Collect from the data below each line with "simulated".

* Robot episode data:
- - - - - - -

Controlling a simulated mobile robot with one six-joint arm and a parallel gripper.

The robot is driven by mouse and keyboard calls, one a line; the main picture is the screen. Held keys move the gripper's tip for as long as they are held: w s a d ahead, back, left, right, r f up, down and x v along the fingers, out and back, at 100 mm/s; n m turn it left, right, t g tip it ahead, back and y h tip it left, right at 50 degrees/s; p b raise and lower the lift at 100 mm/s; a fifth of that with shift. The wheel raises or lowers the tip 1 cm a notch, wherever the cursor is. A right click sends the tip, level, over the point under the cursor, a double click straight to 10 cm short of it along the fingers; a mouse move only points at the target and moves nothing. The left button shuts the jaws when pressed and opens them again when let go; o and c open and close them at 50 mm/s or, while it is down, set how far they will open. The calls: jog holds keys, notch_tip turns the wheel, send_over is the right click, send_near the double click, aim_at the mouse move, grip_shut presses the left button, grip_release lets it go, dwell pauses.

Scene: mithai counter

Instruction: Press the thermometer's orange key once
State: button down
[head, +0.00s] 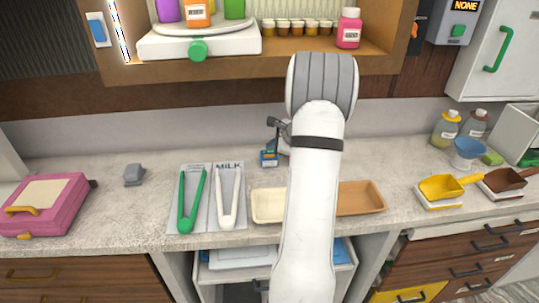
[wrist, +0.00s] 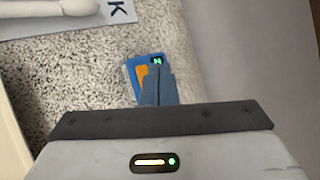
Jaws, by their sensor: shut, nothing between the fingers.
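The thermometer (wrist: 131,66) is a small blue block on the speckled counter, with a dark display (wrist: 157,61) showing green marks. Its orange key (wrist: 141,73) shows just left of my fingertips. In the head view the thermometer (head: 268,160) stands near the wall, left of my arm. My gripper (wrist: 157,72) is shut and empty, with its fingertips over the thermometer's face. The fingers hide the near part of the thermometer and perhaps an edge of the key. I cannot tell whether they touch it. In the head view my gripper (head: 270,147) is small, just above the thermometer.
Green tongs (head: 186,203) and white tongs (head: 228,200) lie on mats to the left. A cream tray (head: 268,206) and a brown tray (head: 362,197) are near my arm. A shelf (head: 285,66) hangs above. The wall (wrist: 245,60) is close on the right in the wrist view.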

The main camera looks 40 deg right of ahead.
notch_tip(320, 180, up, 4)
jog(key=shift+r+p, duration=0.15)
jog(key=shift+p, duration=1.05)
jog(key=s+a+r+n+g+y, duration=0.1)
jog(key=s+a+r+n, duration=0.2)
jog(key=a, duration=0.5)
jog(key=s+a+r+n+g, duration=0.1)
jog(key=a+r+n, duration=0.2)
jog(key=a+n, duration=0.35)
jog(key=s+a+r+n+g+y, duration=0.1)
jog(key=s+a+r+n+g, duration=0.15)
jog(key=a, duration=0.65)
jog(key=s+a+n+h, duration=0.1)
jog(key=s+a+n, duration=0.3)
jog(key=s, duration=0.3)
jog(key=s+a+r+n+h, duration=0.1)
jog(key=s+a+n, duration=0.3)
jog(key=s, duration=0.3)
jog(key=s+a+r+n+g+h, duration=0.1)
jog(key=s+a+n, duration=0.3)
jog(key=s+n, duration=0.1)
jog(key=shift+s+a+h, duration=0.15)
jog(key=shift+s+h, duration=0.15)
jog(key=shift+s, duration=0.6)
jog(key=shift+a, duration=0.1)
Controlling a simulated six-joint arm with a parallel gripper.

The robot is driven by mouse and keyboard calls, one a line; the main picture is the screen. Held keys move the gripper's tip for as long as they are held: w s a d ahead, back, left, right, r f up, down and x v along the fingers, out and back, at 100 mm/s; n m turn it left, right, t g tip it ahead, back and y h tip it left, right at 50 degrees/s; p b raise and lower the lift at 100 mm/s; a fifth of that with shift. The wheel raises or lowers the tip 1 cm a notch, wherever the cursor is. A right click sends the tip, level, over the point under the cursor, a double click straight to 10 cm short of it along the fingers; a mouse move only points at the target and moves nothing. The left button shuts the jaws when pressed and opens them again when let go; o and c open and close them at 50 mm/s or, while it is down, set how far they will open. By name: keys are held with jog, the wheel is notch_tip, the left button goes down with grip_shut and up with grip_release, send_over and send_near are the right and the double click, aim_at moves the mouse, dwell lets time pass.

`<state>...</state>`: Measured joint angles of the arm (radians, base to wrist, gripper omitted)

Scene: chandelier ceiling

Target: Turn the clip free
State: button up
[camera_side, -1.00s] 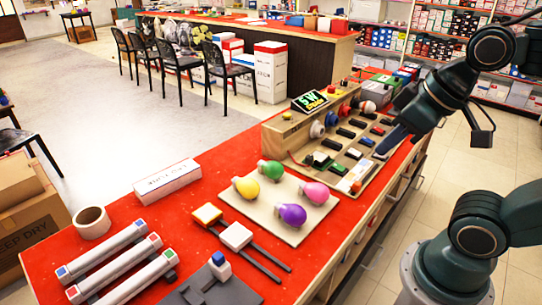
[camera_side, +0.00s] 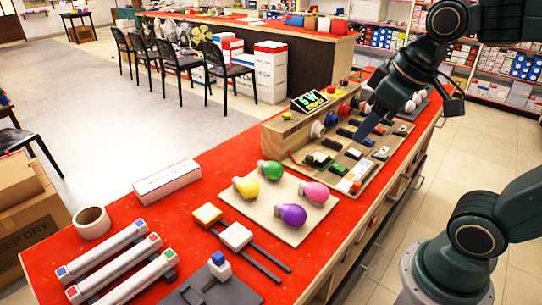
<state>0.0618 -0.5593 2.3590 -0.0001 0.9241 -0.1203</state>
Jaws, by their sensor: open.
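My gripper (camera_side: 364,130) is above the panel board (camera_side: 299,158) at the back right of the red table, with its fingers pointing down and left. It is open, seen nearly edge-on, and I see nothing between the fingers. I cannot tell which of these small parts is the clip. The gripper hides part of the board, and I cannot tell whether it touches anything there.
A pale board with a green bulb (camera_side: 270,169), yellow, pink and purple bulbs lies in front. Sliders (camera_side: 236,236), white tubes (camera_side: 105,248), a tape roll (camera_side: 92,222) and a white box (camera_side: 167,182) lie further left.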

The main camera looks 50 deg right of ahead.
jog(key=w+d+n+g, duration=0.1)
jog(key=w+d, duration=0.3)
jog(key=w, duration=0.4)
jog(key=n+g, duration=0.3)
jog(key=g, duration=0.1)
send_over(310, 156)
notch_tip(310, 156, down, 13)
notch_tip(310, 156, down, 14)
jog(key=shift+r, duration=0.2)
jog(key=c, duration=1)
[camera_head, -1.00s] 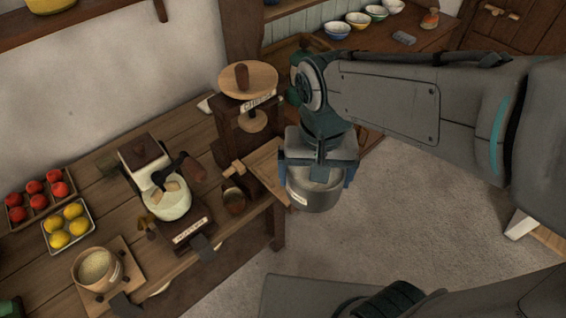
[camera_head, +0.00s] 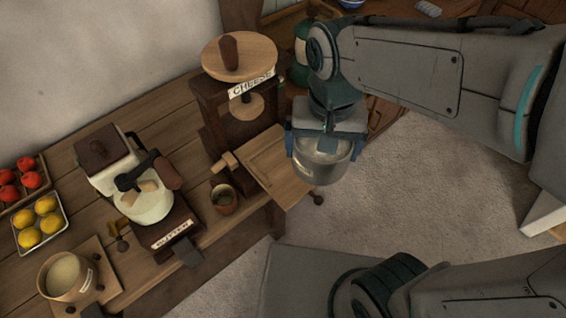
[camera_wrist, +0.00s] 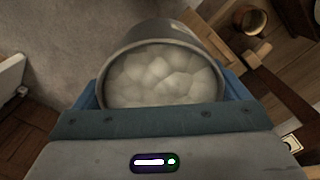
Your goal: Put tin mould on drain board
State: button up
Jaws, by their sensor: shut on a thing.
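The tin mould (camera_head: 322,168) is a round grey metal pot; in the wrist view (camera_wrist: 150,37) it is full of white lumps. My gripper (camera_head: 325,146) is shut on it, a finger on either side, and holds it upright or nearly so in the air. A pale wooden board (camera_head: 268,160), which looks like the drain board, juts from the foot of the press labelled CHEESE (camera_head: 238,95). The mould is just right of this board in the head view and overlaps its right edge there. Its height above the board is hard to tell. The board's visible top is bare.
A small brown cup (camera_head: 224,200) stands left of the board. The butter churn (camera_head: 145,195), a tub (camera_head: 66,277) and trays of red and yellow fruit (camera_head: 40,222) are further left on the bench. Open floor (camera_head: 400,190) lies to the right.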

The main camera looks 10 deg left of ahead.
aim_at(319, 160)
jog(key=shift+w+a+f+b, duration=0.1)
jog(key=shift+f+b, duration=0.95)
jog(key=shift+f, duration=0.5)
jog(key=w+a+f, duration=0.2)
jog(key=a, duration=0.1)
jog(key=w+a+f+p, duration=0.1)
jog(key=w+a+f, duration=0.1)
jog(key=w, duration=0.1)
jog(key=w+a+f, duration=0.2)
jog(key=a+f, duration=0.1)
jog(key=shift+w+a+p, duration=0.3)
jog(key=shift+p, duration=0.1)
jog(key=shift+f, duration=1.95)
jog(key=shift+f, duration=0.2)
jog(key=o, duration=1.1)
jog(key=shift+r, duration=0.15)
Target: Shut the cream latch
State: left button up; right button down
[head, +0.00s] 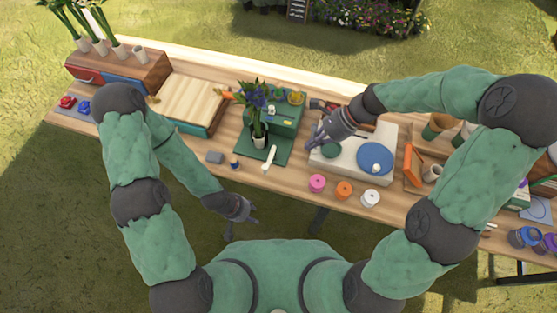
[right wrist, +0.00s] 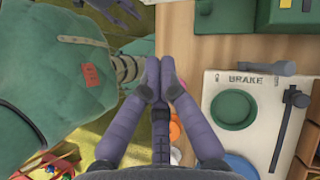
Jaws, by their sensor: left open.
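A cream box (head: 325,166) stands on the table right of centre, with a green disc and a blue disc on top. In the right wrist view the cream top (right wrist: 215,85) is marked BRAKE and carries a dark grey lever (right wrist: 270,68) and a black handle (right wrist: 285,125). I cannot make out a separate cream latch. My right gripper (head: 314,143) is over the box's left edge in the head view; its fingertips meet in the right wrist view (right wrist: 161,82), with nothing seen between them. My left gripper (head: 243,228) is open and empty, off the table's front edge.
Pink (head: 317,183), orange (head: 344,189) and white (head: 370,197) spools stand in front of the box. A flower vase (head: 258,135) stands on a green mat to its left. An orange frame (head: 412,165) is at its right.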

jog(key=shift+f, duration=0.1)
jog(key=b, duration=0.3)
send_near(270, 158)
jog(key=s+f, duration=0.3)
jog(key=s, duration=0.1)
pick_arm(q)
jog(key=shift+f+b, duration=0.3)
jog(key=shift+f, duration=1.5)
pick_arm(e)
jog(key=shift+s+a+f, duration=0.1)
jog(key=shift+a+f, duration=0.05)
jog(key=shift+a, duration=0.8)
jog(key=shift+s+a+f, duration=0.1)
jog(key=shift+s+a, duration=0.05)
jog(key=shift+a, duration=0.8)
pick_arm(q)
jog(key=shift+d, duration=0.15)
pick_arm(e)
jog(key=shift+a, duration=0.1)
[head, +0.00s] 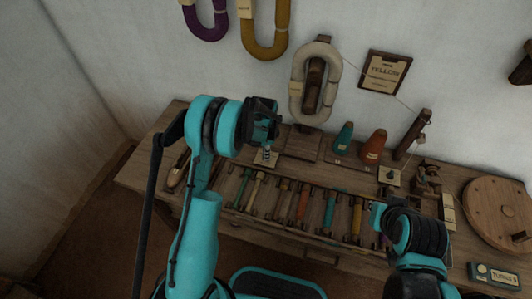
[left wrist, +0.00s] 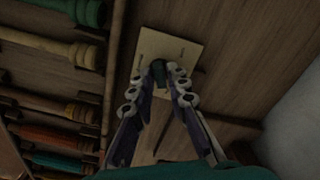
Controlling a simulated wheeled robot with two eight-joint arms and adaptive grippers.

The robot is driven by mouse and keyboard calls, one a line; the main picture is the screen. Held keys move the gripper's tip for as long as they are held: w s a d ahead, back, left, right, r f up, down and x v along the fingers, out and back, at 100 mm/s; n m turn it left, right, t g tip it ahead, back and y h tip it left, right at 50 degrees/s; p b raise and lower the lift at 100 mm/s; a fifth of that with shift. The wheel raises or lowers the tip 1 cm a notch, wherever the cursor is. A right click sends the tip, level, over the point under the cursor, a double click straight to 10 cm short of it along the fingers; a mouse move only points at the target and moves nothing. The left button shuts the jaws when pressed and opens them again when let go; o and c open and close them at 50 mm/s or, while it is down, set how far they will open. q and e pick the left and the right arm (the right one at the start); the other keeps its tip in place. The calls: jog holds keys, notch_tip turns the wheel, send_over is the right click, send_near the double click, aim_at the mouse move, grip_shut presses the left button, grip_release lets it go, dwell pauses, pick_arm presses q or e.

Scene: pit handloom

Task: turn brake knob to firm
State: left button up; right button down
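A small dark knob (left wrist: 158,71) stands on a pale marked plate (left wrist: 178,50) on the wooden bench. The plate also shows in the head view (head: 261,161), under my left gripper (head: 267,148). In the left wrist view my left gripper (left wrist: 155,73) has its fingers on either side of the knob, converging towards it. I cannot tell whether both fingers touch it. The plate's lettering is too small to read. A second pale plate with a dark knob (head: 391,174) is farther right. My right gripper (head: 380,216) is low at the right, its fingertips unclear.
A row of coloured bobbins (head: 303,204) lies in the bench rack. Teal and orange cones (head: 374,147) stand behind. A skein (head: 297,90) hangs on the wall beside a "YELLOW" sign (head: 385,72). A round wooden disc (head: 490,207) and a "TURNS" counter (head: 495,275) are at the right.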

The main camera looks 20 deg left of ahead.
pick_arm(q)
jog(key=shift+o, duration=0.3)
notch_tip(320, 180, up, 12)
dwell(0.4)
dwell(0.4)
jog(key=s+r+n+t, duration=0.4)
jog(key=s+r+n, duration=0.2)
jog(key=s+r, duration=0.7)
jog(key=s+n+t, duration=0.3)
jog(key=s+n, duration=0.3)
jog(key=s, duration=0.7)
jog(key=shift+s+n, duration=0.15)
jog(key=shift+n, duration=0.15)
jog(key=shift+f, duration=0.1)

- - - - - - -

* Result of this exercise:
Controlling a simulated mobile robot with one six-joint arm and a parallel gripper.
Controlling a simulated six-joint arm with a parallel gripper.
Controlling a simulated wheeled robot with two eight-joint arms and adaptive grippers.

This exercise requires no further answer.